From there you could go on to ask why the character in your head is only visiting now if they’ve lived here forever. Why, how and where have they been shopping in the years leading up to today? What does the sudden need to visit Tesco’s signify? What changed that put them there?

Alternatively, you can take a different approach and narrate your progress without really thinking of the whys and wherefores but simply as if it’s a scene in a novel. Think about whether the ‘you’ in your narrative is sad, happy, bored or something else. If they are, why might be the cause? How could you show it?

For example, if they see a thistle growing between the cracks in the pavement would their mood effect it. EG flowers, spring, lovely. Flowers, funerals death horror. Thistle, prickly and difficult.

Would they notice different aspects of their surroundings in different moods and interpret them differently?If you have access to MP3s on the hoof you could pop on a pair of headphones and see if different types of music inspire different scenarios. Would up beat songs make your character skip happily over the tarmac? Do sad songs make them drag their feet etc.

The point is, if you are thinking this way, it can only help you to develop your writing voice and style at times in the day when you aren’t able to do any writing.

Engaging with your surroundings brings rewards.

Yep, as much as you can, even when it seems as if there isn’t any point. First; you never know what you might see second, if you want to get interesting stuff out of your head, you have to put things in; experiences, ideas, knowledge and you have to be open to them when they occur – which is often when you least expect it.

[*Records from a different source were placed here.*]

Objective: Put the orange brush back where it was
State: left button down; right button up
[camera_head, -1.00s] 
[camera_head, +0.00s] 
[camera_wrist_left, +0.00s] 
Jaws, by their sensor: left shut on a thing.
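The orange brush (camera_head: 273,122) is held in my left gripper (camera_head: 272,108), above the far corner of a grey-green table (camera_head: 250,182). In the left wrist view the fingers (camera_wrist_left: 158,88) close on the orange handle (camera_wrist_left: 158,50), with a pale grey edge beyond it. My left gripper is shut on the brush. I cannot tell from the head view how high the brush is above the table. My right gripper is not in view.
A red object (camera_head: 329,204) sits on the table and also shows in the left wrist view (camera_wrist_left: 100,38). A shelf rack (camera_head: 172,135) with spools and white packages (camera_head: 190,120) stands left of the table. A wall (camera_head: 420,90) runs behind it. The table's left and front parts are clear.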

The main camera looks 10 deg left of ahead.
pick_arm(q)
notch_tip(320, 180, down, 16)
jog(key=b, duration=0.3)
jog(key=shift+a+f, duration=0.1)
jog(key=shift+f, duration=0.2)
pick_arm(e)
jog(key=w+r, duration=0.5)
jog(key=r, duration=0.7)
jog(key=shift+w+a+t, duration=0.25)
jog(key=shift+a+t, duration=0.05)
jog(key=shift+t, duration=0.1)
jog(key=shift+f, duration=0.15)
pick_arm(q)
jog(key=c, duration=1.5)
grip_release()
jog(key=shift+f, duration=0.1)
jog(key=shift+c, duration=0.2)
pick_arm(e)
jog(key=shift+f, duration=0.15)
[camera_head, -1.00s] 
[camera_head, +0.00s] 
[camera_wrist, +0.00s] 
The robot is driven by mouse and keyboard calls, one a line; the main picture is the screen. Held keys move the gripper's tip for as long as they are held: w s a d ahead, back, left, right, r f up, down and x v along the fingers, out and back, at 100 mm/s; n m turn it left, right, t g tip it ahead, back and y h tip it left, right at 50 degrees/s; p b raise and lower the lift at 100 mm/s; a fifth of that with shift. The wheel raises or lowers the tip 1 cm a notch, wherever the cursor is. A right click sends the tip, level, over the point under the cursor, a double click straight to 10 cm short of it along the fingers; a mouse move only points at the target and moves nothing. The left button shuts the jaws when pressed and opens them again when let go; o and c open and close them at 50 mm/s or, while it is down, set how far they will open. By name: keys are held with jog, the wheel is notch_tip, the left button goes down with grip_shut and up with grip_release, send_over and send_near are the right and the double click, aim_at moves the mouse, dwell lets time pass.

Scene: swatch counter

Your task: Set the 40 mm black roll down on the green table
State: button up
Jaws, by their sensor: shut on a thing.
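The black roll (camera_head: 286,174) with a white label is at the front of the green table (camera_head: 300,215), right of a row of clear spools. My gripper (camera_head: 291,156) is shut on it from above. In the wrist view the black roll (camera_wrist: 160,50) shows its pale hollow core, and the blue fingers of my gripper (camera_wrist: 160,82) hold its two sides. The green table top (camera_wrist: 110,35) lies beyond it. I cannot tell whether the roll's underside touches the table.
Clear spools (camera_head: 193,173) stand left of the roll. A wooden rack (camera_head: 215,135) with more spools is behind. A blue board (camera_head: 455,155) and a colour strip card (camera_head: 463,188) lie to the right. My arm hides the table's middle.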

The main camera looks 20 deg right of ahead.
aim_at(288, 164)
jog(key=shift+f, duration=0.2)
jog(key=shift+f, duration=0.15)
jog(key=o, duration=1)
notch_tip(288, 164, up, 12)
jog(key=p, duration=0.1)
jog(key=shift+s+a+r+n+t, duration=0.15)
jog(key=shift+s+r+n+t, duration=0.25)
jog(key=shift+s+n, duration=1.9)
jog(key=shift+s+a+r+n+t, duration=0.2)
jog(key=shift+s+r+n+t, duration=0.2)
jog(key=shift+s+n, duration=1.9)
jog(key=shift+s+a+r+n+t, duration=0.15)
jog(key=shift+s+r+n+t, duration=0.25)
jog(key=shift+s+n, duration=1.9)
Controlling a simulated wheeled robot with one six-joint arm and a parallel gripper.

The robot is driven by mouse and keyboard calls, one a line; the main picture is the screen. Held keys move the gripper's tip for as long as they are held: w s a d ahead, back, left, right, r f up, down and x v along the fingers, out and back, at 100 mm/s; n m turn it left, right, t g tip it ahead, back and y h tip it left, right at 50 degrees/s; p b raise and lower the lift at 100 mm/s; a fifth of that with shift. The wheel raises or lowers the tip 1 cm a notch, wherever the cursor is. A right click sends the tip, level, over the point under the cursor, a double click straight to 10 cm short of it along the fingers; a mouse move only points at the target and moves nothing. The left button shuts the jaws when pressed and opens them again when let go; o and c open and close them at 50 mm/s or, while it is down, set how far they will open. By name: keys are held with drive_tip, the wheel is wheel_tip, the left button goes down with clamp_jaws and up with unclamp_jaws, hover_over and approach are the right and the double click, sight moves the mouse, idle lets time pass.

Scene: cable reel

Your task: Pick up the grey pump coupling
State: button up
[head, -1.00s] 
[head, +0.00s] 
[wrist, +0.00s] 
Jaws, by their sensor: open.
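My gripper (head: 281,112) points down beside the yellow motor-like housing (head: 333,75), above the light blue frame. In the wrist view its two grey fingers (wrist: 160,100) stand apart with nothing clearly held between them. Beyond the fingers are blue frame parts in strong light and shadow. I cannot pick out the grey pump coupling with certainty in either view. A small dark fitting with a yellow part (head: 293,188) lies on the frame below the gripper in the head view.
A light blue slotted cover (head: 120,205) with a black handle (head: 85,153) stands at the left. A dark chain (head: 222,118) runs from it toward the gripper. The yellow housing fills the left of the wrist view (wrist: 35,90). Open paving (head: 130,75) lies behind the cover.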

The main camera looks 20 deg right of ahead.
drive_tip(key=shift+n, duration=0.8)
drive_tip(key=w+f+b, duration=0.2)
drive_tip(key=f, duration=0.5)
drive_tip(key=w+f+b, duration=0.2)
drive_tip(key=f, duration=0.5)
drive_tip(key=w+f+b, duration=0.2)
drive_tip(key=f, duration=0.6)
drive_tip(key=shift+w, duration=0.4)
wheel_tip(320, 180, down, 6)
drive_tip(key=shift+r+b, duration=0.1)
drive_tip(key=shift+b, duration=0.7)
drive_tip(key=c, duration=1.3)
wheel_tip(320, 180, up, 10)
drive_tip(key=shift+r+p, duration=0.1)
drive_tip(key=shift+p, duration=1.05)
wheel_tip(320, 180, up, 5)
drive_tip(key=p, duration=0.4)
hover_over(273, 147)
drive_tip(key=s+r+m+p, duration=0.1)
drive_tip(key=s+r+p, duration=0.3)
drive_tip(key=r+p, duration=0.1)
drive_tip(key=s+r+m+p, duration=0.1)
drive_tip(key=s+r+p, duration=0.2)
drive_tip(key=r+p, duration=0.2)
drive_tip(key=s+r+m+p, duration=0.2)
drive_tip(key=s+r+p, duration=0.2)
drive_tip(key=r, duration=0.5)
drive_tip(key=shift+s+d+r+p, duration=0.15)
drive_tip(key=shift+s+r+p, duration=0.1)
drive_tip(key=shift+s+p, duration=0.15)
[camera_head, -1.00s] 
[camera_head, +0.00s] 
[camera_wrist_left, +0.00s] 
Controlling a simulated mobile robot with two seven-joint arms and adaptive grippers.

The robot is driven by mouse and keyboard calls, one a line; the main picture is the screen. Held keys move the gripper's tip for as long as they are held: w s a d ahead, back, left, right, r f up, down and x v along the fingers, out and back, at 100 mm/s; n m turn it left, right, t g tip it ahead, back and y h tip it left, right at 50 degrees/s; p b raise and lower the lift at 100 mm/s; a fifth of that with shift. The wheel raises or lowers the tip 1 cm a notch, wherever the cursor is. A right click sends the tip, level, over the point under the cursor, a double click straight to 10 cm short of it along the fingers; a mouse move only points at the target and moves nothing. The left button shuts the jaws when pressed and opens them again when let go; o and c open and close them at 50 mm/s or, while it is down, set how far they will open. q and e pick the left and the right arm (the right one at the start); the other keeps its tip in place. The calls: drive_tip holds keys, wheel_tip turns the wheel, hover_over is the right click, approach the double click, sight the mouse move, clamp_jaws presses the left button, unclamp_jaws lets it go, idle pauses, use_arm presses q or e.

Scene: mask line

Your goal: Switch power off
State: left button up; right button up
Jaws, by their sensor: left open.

Terry Pratchett talking about books said:

You don’t know what’s going to be interesting until you’ve read it. Somewhere in a book on the history of false teeth there’ll be the making of a novel.

He’s spot on.

Seek out the small details going on around you.

The other day, as my son and I were driving along, a middle aged woman passed us on her mountain bike coming the other way doing a huge wheelie. She, and we, were going under the A14, in different directions, her on the cycle path, us on the road. As she landed, having wheelied all the way under the bridge she pumped one fist in the air. My son and I didn’t have time to hoot, wave or give her the thumbs up before she was gone but that experience had both of us thinking. We spent the rest of the journey making up a story about her. We are probably the only people that noticed what she did.

Another time, waiting in queue to go to work at Milton way back in the late 1990s I looked up into the blue spring sky. As I sat stationary in the traffic I watched someone in an aeroplane with one of those smoke canisters in it flying round above. They drew a smiley face. Did anyone else see? I don’t know. Weirdly, a couple of years ago, someone did the same thing over the skies of Bury St Edmunds. On both occasions, it left me feeling up beat. I haven’t put either event in a book yet, but I probably will.

Be interested in your surroundings.

Why? Because the insignificant details of what is going on around you are where you will discover the things that will give your work texture and realism. Look at the world around you, be curious, ask questions. Pepper your stuff with answers you discover and it will feel so much more real to your readers, no matter how outlandish it is.

The wall of the Baptist church, in my town, has what looks like bullet holes in it. I’ve always wondered what happened to that wall. I’ve seen bullet holes in things on the continent, where battles took place in the second world war, usually. My son was intrigued, too, and decided to try and find out. It turns out that those are, indeed, bullet holes. The church was used for communications of some kind during the war and a German fighter plane came over and shot it up. Another one flew over one of the main streets, shooting up a pub called the New Inn and the house next door, which just happens to be ours. So it turns out my house has bullet holes in it. Something like this would be a great story to fictionalise or, if you write non-fiction, a collection of stories like this about your local community can make for really intriguing reading.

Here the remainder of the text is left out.